** begin RECORDS TO PROCESS **

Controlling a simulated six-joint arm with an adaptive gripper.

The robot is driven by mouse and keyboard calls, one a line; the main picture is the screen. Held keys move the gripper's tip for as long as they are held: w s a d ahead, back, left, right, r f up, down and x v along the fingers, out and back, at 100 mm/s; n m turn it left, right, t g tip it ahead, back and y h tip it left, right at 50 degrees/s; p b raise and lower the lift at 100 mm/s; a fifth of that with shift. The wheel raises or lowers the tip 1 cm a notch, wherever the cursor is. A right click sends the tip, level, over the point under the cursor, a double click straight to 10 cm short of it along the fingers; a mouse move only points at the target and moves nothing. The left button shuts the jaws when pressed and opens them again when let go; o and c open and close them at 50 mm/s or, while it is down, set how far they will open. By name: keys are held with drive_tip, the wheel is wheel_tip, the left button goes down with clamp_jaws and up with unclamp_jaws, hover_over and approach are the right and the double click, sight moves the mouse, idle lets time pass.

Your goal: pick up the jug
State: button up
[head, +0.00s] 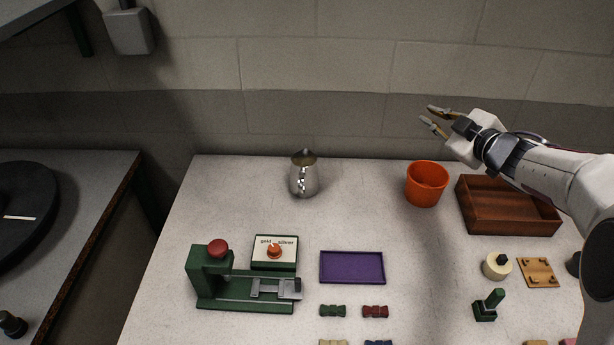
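The jug (304,176) is a shiny metal pitcher with a spout at the top and a handle facing the front. It stands upright near the back edge of the table, left of the orange bucket. My gripper (433,116) is up at the right, above and behind the orange bucket. Its two fingers are apart with nothing between them, and they point left. A wide gap lies between it and the jug.
An orange bucket (427,185) and a brown wooden tray (508,227) stand at the right. A green press (240,282), a gold/silver selector box (274,252) and a purple tray (352,281) are in front. Table (360,215) between jug and bucket is clear.

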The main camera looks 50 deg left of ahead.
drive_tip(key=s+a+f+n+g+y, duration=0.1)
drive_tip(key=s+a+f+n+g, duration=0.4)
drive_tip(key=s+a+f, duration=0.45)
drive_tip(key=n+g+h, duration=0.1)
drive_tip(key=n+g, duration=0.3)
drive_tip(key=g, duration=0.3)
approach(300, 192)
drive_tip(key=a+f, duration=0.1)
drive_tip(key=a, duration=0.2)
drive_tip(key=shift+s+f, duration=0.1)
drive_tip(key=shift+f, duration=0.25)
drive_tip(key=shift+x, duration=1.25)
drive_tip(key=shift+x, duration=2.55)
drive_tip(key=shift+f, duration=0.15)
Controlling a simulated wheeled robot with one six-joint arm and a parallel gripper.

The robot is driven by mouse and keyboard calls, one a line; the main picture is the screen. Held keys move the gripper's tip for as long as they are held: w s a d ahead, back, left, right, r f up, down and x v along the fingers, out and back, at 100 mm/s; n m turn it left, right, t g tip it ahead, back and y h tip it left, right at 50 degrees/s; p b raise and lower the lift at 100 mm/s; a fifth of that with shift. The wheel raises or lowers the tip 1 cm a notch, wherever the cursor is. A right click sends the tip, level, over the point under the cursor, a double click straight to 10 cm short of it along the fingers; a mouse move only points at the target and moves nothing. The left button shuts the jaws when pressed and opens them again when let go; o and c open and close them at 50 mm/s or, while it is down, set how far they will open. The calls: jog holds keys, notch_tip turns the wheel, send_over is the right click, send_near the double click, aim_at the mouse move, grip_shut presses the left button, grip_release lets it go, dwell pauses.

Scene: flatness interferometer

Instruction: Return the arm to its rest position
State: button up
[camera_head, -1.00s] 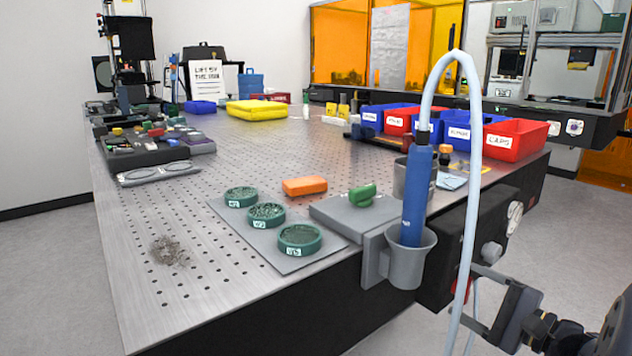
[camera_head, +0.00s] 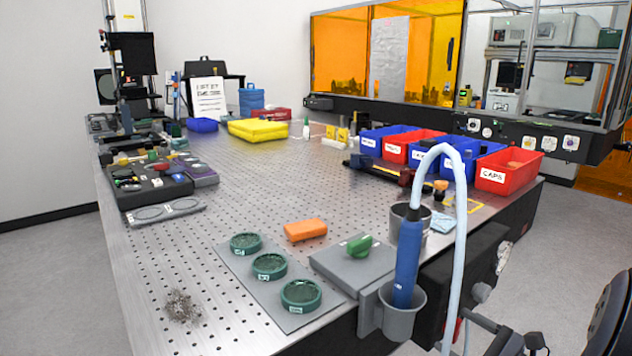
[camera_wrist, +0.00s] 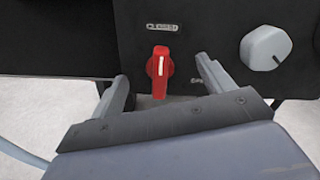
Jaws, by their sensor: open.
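My gripper shows in the wrist view (camera_wrist: 163,88), with its two fingers spread apart and nothing between them. Beyond the fingers is a dark panel with a red handle (camera_wrist: 160,72) and a grey round knob (camera_wrist: 265,48). The fingers appear apart from both. In the head view, part of my arm (camera_head: 510,342) shows at the lower right, beside the table's front right corner. The fingertips are hard to make out there.
The perforated table (camera_head: 215,210) fills the middle. A blue hand tool (camera_head: 406,262) stands in a grey holder (camera_head: 400,318) at its near edge, its pale hose (camera_head: 462,230) looping down near my arm. Green dishes (camera_head: 269,266) lie on a grey mat.

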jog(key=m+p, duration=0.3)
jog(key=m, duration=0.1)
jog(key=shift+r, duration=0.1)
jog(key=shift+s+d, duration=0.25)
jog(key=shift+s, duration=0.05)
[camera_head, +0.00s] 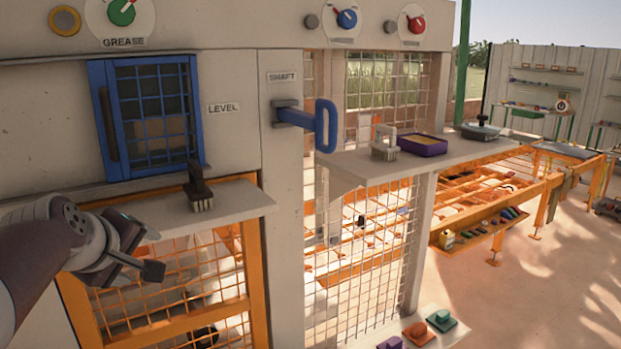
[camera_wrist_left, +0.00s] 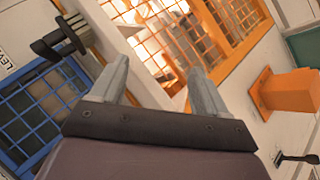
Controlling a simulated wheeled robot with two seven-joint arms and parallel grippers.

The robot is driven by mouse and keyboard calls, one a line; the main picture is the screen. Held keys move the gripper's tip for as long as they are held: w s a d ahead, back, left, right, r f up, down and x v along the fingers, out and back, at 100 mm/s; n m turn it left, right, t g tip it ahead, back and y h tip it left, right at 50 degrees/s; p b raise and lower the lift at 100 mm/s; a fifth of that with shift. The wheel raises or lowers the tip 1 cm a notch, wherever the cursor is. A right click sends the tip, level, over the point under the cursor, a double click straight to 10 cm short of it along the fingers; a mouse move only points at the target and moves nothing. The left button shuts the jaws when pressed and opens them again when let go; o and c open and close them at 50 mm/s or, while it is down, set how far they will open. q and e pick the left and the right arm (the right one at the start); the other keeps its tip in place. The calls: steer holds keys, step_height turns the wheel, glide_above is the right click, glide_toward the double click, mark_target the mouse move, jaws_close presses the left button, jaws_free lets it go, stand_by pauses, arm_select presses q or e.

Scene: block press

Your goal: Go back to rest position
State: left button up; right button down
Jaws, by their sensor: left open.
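My left gripper (camera_head: 128,260) hangs in front of the press at the lower left of the head view, beside the left shelf (camera_head: 235,202). In the left wrist view its two grey fingers (camera_wrist_left: 160,85) are spread apart with nothing between them. A dark-handled brush (camera_head: 199,188) stands on the left shelf, apart from the gripper; it also shows in the left wrist view (camera_wrist_left: 62,38). My right gripper shows in neither view.
A blue grid door (camera_head: 153,115) and a blue shaft handle (camera_head: 322,125) are on the press front. The right shelf (camera_head: 365,166) holds a light brush (camera_head: 384,145), a purple tray (camera_head: 422,147) and a grey lidded item (camera_head: 480,131). Orange wire mesh lies below the left shelf.

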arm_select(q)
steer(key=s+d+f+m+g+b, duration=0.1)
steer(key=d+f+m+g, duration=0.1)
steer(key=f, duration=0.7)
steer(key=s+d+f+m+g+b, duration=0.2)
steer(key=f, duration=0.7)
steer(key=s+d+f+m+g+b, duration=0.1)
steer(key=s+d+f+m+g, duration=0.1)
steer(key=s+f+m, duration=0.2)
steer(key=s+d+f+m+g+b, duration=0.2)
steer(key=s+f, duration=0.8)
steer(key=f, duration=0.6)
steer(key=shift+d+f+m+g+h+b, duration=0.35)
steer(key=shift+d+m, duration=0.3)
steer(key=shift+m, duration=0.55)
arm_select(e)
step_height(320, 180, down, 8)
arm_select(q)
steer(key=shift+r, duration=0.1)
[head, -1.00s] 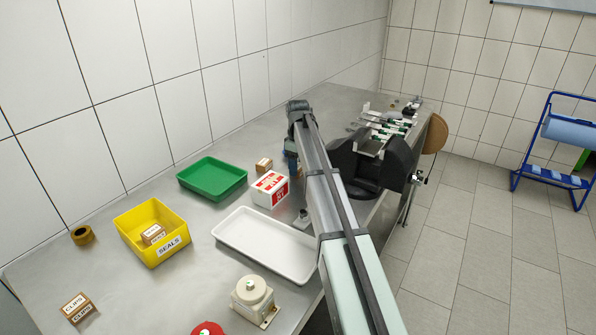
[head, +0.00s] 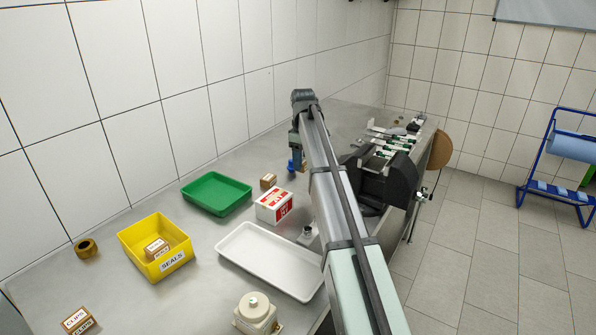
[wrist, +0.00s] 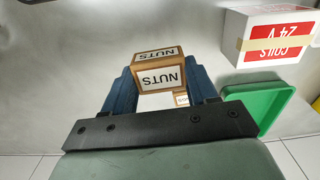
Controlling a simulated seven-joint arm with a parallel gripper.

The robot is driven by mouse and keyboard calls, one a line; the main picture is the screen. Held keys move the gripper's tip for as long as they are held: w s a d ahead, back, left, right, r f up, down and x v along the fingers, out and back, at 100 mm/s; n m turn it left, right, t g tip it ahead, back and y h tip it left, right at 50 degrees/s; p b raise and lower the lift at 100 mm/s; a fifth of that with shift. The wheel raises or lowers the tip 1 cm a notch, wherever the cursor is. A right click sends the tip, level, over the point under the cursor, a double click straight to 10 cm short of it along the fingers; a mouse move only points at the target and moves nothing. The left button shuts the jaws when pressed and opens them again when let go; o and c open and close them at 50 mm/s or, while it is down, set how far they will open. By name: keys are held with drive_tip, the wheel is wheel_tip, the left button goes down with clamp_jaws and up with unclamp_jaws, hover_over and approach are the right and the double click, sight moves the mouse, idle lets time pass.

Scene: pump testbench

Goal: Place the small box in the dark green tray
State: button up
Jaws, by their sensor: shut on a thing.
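My gripper (wrist: 163,88) is shut on a small brown box (wrist: 158,78) labelled NUTS, held between its blue fingers in the wrist view. In the head view my gripper (head: 293,164) is above the table, right of the green tray and behind the red-and-white box; the held box cannot be made out there. The green tray (head: 216,194) lies empty on the table near the wall. Its corner shows at the right of the wrist view (wrist: 262,98).
A small brown box (head: 268,181) and a red-and-white COILS box (head: 274,205) stand between tray and gripper. A white tray (head: 270,261), a yellow SEALS bin (head: 155,247) with small boxes, and a black fixture (head: 385,180) are nearby.

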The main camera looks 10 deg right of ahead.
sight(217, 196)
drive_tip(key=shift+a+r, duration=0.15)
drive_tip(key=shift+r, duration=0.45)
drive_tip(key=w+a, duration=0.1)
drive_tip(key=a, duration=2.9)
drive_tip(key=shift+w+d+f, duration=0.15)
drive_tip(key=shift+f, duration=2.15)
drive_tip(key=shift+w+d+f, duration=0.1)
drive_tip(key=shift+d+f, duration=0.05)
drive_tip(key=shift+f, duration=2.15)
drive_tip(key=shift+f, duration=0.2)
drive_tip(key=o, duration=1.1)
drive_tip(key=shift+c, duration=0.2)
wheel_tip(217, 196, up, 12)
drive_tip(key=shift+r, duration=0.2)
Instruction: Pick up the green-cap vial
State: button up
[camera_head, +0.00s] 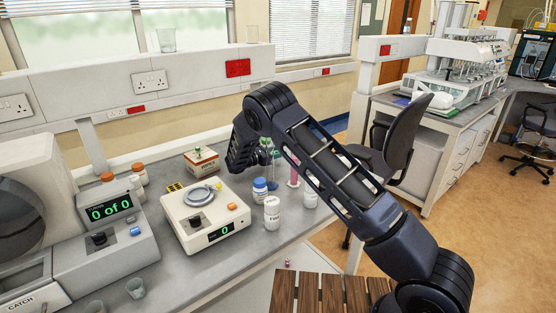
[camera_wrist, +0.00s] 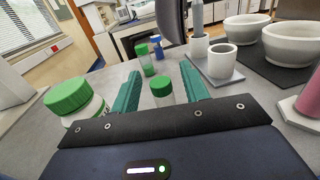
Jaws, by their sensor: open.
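In the wrist view, a small clear vial with a green cap (camera_wrist: 162,88) stands upright on the grey bench between the two teal fingers of my gripper (camera_wrist: 160,70). The fingers are open, with a gap visible on both sides of the vial. The vial's lower part is hidden by the gripper's dark front plate. A second green-cap vial (camera_wrist: 145,60) stands just beyond, next to a blue-cap vial (camera_wrist: 157,47). In the head view, my arm's dark end is low over the bench behind the white balance, and I cannot make out the fingers there.
A large bottle with a green lid (camera_wrist: 68,96) stands close to the left finger. White cups (camera_wrist: 222,61) and mortars (camera_wrist: 289,44) stand at the right, with a pink object (camera_wrist: 308,98) nearer. In the head view, a balance (camera_head: 205,212) and white bottles (camera_head: 272,213) occupy the bench.

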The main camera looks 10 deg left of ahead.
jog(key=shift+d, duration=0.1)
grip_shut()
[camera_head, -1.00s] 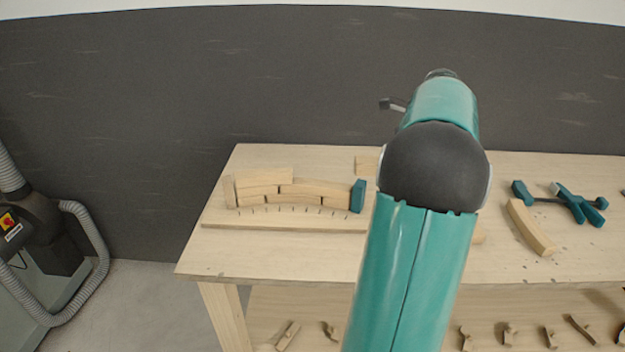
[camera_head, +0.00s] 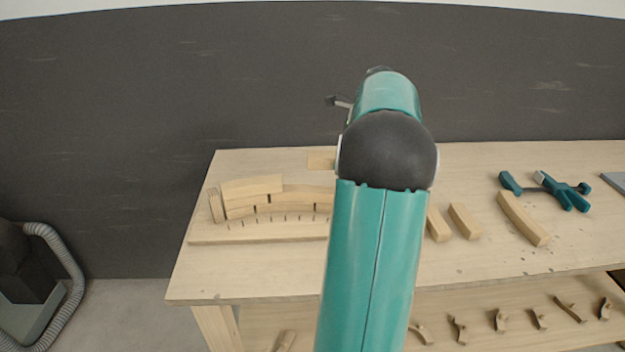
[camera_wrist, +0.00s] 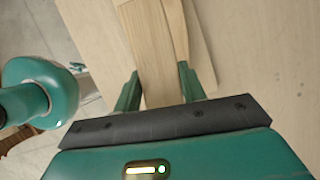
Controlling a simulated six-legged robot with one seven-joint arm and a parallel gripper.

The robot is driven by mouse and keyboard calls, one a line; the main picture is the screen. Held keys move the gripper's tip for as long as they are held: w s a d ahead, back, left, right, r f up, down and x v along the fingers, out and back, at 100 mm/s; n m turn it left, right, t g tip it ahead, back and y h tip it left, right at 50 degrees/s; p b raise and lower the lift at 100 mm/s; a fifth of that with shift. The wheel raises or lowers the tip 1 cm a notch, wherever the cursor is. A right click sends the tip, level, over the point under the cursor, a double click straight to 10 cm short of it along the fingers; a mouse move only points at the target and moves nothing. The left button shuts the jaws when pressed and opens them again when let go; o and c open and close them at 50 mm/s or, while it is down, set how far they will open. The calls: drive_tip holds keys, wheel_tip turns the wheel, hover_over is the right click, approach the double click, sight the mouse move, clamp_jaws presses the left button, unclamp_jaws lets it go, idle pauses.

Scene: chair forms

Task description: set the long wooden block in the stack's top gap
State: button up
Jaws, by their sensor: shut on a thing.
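A pale wooden block (camera_wrist: 157,65) lies between the two fingers of my gripper (camera_wrist: 160,92) in the wrist view, and the gripper is shut on it. It runs away from the fingers, with another wooden strip close along its right side. The stack (camera_head: 262,207) of pale curved blocks stands at the left of the bench in the head view. One block (camera_head: 250,187) lies on its top layer at the left; the top to its right is open. My arm hides the stack's right end and my gripper in the head view. Contact between the held block and the stack cannot be told.
The bench (camera_head: 480,275) also holds short blocks (camera_head: 463,220), a long curved block (camera_head: 523,218) and a teal clamp (camera_head: 560,190) at the right. A flat wooden piece (camera_head: 321,160) lies behind the stack. Small offcuts fill a lower shelf. The bench front is clear.

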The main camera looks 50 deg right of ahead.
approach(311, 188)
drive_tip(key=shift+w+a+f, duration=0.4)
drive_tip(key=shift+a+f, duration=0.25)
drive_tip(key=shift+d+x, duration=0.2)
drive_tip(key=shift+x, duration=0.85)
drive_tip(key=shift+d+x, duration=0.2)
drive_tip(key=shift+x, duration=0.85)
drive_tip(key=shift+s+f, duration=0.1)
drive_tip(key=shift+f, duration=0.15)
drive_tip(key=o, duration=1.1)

** end RECORDS TO PROCESS **

» **DIRECTIONS**
Repeat word for word the lines from the line containing "The main camera looks 50 deg left of ahead." to the line containing "Controlling a simulated wheeled robot with one", both lines included; nothing else should appear.

» **SOLVED PROBLEM**
The main camera looks 50 deg left of ahead.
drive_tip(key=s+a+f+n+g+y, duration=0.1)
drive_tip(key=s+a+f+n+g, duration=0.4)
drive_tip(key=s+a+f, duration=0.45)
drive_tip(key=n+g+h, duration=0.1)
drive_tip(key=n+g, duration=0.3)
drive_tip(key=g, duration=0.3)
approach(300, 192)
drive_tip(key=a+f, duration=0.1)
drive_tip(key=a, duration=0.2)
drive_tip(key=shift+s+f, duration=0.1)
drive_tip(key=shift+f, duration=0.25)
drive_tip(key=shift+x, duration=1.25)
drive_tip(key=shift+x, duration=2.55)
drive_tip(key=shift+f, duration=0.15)
Controlling a simulated wheeled robot with one six-joint arm and a parallel gripper.

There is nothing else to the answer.